My family has a standing joke about my talks and articles – no matter what the subject, Papa somehow manages to work Tolkien into every one. Probably an exaggeration, and I certainly don’t “manage” it; Tolkien’s works have found a privileged place in that central storage of thought and image known as memory or heart or imagination that spontaneously produces connections.

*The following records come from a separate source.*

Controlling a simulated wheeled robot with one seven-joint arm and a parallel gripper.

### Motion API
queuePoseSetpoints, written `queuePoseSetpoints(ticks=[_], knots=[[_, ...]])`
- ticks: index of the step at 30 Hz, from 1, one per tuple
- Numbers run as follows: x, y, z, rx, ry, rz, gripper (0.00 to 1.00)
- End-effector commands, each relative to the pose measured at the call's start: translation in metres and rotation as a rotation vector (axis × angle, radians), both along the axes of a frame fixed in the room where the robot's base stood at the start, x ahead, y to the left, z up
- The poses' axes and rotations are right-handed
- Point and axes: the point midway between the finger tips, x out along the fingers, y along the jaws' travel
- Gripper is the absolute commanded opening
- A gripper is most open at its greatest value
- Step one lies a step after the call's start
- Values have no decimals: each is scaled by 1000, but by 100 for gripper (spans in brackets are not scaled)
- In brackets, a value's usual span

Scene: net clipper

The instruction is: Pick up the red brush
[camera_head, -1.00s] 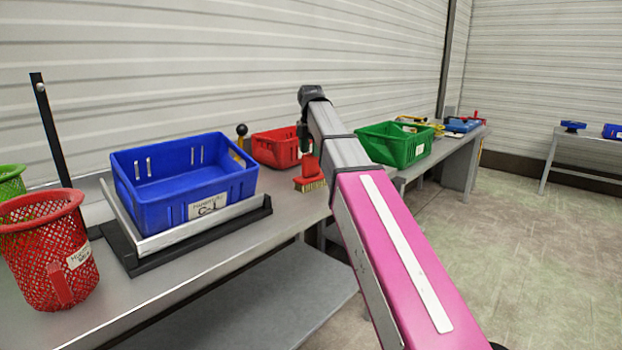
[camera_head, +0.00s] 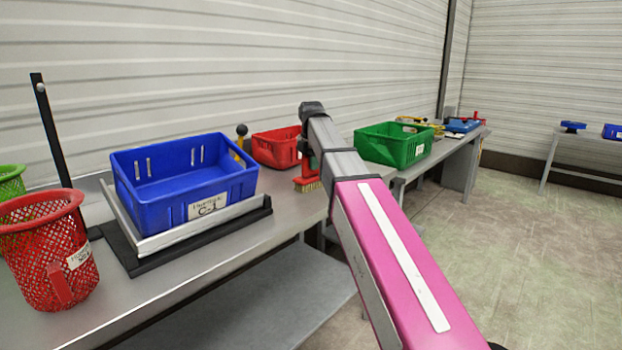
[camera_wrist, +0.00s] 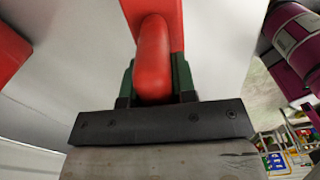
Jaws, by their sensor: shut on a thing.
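The red brush (camera_head: 307,172) is at the right end of the metal table in the head view, bristles down, partly hidden by my arm. In the wrist view its red handle (camera_wrist: 154,60) lies between the green fingers of my gripper (camera_wrist: 155,82). My gripper is shut on this handle. In the head view my gripper (camera_head: 304,146) is mostly hidden behind my own arm. The bristles look to be at the table surface; I cannot tell whether they touch it.
A red crate (camera_head: 272,148) is just left of the brush, and a green crate (camera_head: 390,148) is to the right. A blue crate (camera_head: 185,180) sits on a raised stand nearer. A red mesh basket (camera_head: 45,245) is at the near left. The wall is close behind.

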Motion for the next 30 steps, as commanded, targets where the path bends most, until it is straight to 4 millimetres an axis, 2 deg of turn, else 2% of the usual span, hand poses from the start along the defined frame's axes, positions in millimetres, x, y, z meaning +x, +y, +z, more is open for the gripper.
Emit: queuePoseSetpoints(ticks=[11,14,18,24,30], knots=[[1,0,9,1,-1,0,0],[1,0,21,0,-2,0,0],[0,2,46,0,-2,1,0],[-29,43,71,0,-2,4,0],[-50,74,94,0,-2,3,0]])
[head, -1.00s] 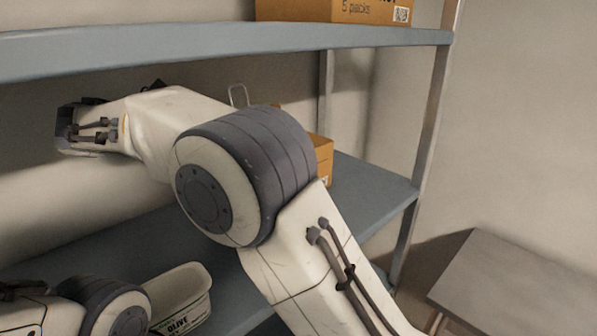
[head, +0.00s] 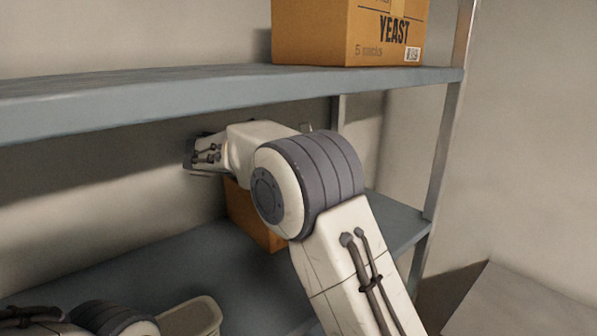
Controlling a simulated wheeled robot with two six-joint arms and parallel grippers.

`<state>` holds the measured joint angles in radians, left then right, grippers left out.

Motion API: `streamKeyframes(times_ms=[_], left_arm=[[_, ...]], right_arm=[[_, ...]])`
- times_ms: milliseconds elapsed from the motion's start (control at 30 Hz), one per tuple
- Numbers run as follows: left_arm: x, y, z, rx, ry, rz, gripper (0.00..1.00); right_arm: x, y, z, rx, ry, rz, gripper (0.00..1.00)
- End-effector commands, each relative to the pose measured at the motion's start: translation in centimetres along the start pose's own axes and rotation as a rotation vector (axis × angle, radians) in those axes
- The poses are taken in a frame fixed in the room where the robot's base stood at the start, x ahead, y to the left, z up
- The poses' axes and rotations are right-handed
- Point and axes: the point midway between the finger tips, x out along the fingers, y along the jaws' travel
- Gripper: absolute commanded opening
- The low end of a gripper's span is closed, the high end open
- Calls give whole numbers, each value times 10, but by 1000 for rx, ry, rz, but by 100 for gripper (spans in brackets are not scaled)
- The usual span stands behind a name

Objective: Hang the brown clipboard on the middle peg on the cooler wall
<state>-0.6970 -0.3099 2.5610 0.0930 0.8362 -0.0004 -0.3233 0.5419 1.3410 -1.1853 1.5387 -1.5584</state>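The brown clipboard and the pegs cannot be made out in the head view. My right arm reaches across the shelf unit from the lower right, and its far end points left under the upper shelf (head: 230,90). No fingers of my right gripper show. A small pale piece sticks up behind the right arm, too small to identify. Only part of my left arm shows at the bottom left corner, and its gripper is out of sight.
A cardboard yeast box (head: 385,32) stands on the upper shelf. Another cardboard box (head: 250,215) on the lower shelf (head: 200,245) is partly hidden by my right arm. A pale tub (head: 195,318) is at the bottom. A grey flat surface (head: 510,305) lies at the lower right.

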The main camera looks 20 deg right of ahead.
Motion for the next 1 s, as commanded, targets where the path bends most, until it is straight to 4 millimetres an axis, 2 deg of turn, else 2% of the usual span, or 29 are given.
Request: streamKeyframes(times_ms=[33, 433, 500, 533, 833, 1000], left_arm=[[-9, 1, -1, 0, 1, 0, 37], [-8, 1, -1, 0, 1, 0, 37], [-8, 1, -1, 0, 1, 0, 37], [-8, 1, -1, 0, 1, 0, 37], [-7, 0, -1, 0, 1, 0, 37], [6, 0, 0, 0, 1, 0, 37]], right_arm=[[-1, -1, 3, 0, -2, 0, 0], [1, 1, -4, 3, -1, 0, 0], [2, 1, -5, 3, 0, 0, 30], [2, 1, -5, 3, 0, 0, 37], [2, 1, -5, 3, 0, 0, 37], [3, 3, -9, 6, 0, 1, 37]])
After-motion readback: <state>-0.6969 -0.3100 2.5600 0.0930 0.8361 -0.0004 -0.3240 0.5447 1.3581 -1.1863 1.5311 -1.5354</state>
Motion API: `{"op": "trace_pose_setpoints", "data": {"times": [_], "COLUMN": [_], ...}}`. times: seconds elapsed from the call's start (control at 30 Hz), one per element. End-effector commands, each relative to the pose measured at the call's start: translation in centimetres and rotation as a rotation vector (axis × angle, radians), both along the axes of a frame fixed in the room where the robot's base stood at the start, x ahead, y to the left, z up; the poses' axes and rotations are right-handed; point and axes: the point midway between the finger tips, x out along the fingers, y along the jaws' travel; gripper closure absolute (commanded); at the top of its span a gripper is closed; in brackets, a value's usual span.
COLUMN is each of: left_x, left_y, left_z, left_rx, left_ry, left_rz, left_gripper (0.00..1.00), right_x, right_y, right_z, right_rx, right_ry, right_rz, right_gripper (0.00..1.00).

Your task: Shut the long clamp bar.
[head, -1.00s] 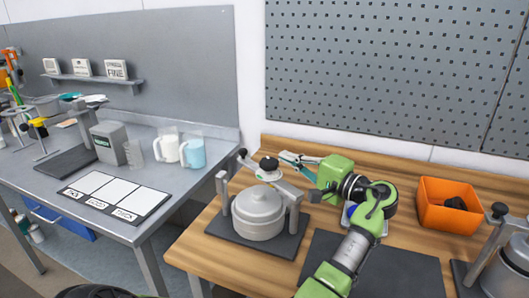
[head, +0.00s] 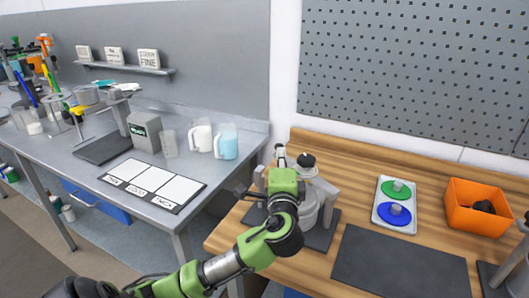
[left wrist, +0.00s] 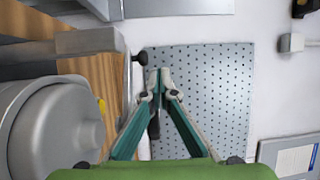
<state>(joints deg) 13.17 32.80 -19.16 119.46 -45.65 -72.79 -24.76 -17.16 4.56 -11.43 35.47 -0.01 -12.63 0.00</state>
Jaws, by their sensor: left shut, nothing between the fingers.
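The clamp bar (head: 324,188) belongs to a grey lidded pot (head: 308,211) on the wooden bench. It slopes up from its pivot on the right post, with a round black screw knob (head: 306,159) over the lid. In the left wrist view the gripper's teal fingers (left wrist: 156,80) are shut and empty. Just left of their tips there is the black end knob (left wrist: 139,57) of the grey bar; contact cannot be told. My right gripper is not in view.
A tray with a green and a blue disc (head: 394,215), an orange bin (head: 478,208) and a dark mat (head: 398,262) lie right of the pot. Another clamped vessel (head: 518,275) stands at the right edge. A grey table with mugs is on the left.

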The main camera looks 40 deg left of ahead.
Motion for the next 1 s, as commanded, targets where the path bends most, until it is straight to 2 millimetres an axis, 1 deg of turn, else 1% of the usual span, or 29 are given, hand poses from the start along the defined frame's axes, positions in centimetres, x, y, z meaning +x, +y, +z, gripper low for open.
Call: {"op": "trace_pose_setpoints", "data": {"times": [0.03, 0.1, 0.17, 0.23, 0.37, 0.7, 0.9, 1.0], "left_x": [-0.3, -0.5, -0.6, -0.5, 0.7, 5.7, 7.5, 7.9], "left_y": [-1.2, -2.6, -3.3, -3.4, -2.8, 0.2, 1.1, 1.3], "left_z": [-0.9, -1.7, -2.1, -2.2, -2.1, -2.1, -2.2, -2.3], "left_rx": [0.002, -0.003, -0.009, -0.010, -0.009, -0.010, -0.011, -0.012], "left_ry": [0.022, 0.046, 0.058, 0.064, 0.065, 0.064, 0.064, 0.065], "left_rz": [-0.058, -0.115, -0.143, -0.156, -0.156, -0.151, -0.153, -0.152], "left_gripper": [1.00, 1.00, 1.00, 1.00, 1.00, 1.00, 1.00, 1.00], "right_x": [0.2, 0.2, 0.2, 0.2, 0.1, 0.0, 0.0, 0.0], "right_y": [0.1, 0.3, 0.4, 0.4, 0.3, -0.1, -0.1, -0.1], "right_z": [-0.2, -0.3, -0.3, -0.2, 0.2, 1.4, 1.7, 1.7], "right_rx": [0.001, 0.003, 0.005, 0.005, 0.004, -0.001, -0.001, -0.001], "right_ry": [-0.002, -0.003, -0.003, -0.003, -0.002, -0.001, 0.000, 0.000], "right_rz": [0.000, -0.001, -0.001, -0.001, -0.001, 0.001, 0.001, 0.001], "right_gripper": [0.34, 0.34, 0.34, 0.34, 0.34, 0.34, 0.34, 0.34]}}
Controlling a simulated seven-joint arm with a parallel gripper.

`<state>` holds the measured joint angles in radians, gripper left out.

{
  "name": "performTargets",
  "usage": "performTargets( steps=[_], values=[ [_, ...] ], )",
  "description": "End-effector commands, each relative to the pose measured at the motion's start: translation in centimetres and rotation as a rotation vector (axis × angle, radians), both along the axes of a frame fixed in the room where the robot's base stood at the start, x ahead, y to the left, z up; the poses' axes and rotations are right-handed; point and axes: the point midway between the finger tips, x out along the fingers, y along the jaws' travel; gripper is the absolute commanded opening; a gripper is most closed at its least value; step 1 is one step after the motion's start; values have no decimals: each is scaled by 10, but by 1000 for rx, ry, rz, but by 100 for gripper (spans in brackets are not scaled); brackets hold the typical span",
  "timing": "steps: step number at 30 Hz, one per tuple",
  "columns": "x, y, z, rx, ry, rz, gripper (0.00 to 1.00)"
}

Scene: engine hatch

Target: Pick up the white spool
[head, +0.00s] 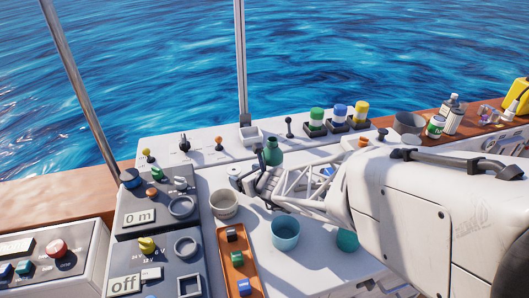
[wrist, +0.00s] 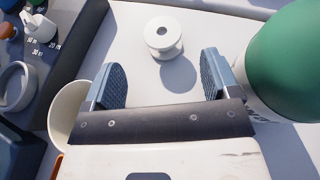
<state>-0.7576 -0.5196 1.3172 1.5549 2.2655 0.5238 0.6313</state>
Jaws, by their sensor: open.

Naturally, then, the theme of this year’s Circe Conference, Creation, could not but make me think immediately of Tolkien. If the conference were to have a patron, I can imagine none more fitting than Tolkien, for Creation in all its divine and human manifestations dominated his works. The Creation myth expressed so beautifully in the Ainulindale sets the theme of the Silmarillion – that the One created intelligent beings with a desire to create at the core of their being. The Quenta Silmarillion portrays the fall of Melkor (Tolkien’s Lucifer figure) and Feanor (the greatest of the Elves) as corruptions of this desire, for each treats their creative inspirations and productions as coming from himself alone. In one of its most dramatic moments, Feanor is urged to acknowledge that his greatest works, the jewels called the Silmarils, are not his own; yet Aule, one of the angelic powers that governs the world, sympathetically understands the love that binds the maker to his work.
Then Tulkas cried:’Speak O Noldo, yea or nay! But who shall deny Yavanaa? And did not the light of the Silmarils come from her work in the beginning?’ But Aule the Maker said: Be not hasty! We ask a greater thing than thou knowest. Let him have peace yet awhile.’
Tragically, Feanor had let his heart so rest in his work that he could not see them as a gift given to him for the sake of all, and Feanor, himself one of the greatest works of Iluvatar, is lost. Tolkien shows a sensitivity to craftsmen of all kinds that seems unusual in a literary man.
The theme of making and possessing that drives the Silmarillion continues into Lord of the Rings through the rings of power, which were conceived by Feanor’s grandson to enhance the power of the Elves to enchant the exterior world according to their own visions of beauty. Galadriel seems to have achieved this most powerfully in Lothlorien, where even the stream of Time was changed. For her, as for Elrond, the destruction of the One Ring meant the loss of her heart’s desire, which she could never conceive or attempt again. In consenting to the loss of her land, she undid her share in Feanor’s rebellion: “I pass the test… I will diminish, and go into the West, and remain Galadriel.”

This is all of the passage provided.